L'illustrateur de mythes indigènes au style épique est admirable, comme le sont l'idéaliste, le créateur de portraits vivants inspirés par les hommes de sa terre, le peintre de scènes typiques. Cette création essentiellement poétique est à l'échelle de tout un continent. On aime sa générosité, sa joie, sa fantaisie. Au fil du temps, un autre malentendu finira bien par être dissipé : celui qui ferait de Villa-Lobos un auteur trop européen pour les Brésiliens, mais aussi non vraiment adapté à l'Europe, livrée au cloisonnement des habitudes d'écoute, aux esprits cartésiens dérangés par la profusion d'une création au mouvement incessant. La haute stature qui se dégage aujourd'hui, avec le recul du temps, est justement celle d'un « barde » qui, tout en alimentant son chant éperdu aux sources populaires de son pays, s'est fait largement l'héritier – comment en serait-il autrement dans un pays neuf ? – des hautes traditions européennes, depuis le chant grégorien jusqu'aux créations des premières années du xxe siècle. Finalement, l'Européen et l'Américain se reconnaîtront dans l'art audacieux de l'un des pionniers de la musique de notre temps, puissant lien culturel et affectif entre l'Ancien et le Nouveau Monde.
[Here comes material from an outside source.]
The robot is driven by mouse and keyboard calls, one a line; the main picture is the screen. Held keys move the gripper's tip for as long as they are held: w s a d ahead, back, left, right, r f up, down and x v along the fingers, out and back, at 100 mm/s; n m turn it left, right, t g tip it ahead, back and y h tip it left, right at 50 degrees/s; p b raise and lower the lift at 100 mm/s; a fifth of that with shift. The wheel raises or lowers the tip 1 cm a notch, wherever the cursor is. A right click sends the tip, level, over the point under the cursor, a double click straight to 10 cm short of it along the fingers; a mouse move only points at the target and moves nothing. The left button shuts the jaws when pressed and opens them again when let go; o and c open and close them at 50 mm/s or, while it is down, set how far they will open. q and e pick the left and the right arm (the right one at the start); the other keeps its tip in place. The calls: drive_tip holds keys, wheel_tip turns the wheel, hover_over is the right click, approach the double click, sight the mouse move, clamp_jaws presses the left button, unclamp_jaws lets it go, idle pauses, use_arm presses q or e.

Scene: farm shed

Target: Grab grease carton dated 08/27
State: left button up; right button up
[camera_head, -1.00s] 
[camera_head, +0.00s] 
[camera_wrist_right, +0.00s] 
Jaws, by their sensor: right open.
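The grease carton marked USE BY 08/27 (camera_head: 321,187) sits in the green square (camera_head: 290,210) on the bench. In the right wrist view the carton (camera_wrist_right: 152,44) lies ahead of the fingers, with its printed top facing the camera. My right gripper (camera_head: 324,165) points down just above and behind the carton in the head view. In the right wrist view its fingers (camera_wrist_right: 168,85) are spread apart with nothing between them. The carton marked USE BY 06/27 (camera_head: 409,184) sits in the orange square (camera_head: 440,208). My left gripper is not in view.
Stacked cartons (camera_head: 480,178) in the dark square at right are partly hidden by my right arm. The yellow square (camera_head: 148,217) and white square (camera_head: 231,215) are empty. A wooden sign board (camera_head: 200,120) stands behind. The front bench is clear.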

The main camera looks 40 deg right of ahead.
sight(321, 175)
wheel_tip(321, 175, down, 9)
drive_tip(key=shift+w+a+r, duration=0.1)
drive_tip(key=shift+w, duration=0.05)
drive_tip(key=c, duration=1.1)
Une conquête de l'espace sonore brésilien

Villa-Lobos fut le premier musicien brésilien qui ait tenté de réaliser un synchrétisme des musiques de toutes les races formant le Brésil, au moment où la musique savante de ce pays, encore située dans le sillage européen, attendait une fécondation, une prise de conscience des ressources diversifiées de ce territoire. Si quelques musiciens, tels Alberto Nepomuceno (1864-1920) ou Alexandre Levy (1864-1891), furent les premiers artisans d'un lyrisme de la terre, aucun des prédécesseurs brésiliens de Villa-Lobos n'eut sa stature, sa puissance créatrice, ne put s'affirmer comme lui parmi les grands noms de la musique mondiale.
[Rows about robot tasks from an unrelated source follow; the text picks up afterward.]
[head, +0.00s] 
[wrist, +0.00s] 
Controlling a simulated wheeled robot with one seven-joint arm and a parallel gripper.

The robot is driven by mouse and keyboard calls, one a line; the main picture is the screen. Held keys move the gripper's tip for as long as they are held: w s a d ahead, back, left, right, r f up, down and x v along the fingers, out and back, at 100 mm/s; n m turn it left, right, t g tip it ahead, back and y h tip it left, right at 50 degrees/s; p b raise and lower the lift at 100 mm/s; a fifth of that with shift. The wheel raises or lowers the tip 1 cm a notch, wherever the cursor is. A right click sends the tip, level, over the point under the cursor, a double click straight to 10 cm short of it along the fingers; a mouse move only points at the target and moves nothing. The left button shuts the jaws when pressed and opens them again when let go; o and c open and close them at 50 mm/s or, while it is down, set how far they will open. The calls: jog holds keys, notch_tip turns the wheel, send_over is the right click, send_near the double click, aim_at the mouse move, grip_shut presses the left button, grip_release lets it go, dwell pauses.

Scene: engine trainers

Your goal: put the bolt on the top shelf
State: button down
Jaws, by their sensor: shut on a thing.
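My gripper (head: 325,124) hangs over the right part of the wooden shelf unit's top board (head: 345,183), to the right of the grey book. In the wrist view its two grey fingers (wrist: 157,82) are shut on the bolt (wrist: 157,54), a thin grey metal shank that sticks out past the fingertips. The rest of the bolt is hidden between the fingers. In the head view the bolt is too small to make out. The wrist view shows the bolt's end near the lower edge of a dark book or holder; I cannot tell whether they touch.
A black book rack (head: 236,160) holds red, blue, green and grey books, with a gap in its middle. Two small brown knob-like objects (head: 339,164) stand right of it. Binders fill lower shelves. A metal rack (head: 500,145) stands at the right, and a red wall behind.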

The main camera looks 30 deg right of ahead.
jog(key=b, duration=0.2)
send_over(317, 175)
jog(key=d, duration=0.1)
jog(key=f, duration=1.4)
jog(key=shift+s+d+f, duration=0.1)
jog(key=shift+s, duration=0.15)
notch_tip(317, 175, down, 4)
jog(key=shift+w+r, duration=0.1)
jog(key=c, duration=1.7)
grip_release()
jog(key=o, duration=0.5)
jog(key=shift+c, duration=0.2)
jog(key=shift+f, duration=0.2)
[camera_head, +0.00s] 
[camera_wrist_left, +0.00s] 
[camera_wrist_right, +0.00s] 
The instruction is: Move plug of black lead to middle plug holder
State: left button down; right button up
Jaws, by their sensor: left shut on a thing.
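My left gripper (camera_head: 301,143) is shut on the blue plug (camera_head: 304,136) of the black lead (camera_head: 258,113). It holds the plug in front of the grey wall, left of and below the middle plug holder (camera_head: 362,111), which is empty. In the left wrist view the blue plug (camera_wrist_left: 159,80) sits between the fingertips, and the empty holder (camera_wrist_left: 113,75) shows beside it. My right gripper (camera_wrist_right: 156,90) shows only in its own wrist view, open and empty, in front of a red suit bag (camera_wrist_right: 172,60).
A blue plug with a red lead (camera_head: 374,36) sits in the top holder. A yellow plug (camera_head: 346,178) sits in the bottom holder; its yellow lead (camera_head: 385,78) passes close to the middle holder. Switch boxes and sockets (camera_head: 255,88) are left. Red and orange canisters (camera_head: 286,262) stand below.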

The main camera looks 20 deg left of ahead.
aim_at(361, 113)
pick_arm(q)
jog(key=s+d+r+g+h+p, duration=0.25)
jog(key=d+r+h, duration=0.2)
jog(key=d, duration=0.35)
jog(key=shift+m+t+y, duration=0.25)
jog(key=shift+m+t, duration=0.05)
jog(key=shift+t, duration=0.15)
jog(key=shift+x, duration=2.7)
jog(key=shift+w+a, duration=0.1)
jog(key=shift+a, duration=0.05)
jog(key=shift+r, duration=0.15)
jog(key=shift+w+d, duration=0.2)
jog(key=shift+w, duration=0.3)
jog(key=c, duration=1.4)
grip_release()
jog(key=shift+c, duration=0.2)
Heitor Villa-Lobos naît à Rio de Janeiro le 5 mars 1887. Son père, Raul, historien, est d'ascendance espagnole, sa mère, Noemia, a des origines indiennes. Le jeune enfant, qu'on surnomme Tuhu (« flamme »), apprend le violoncelle et la clarinette avec son père, et la musique classique est pratiquée à la maison. Toutefois, il n'aurait jamais pu se préparer à retracer l'épopée musicale de son pays s'il n'avait été tenté, contre le gré de sa famille, de rencontrer des musiciens populaires de Rio, ceux qui pratiquaient le « chôro ». Ce mot, dont l'origine a été rattachée au verbe portugais « chôrar », signifiant pleurer, désigne une sorte d'improvisation collective, de caractère sentimental, sur des instruments divers. Villa-Lobos devient lui-même guitariste auprès de ces descendants des troubadours qui improvisent sur des airs en vogue.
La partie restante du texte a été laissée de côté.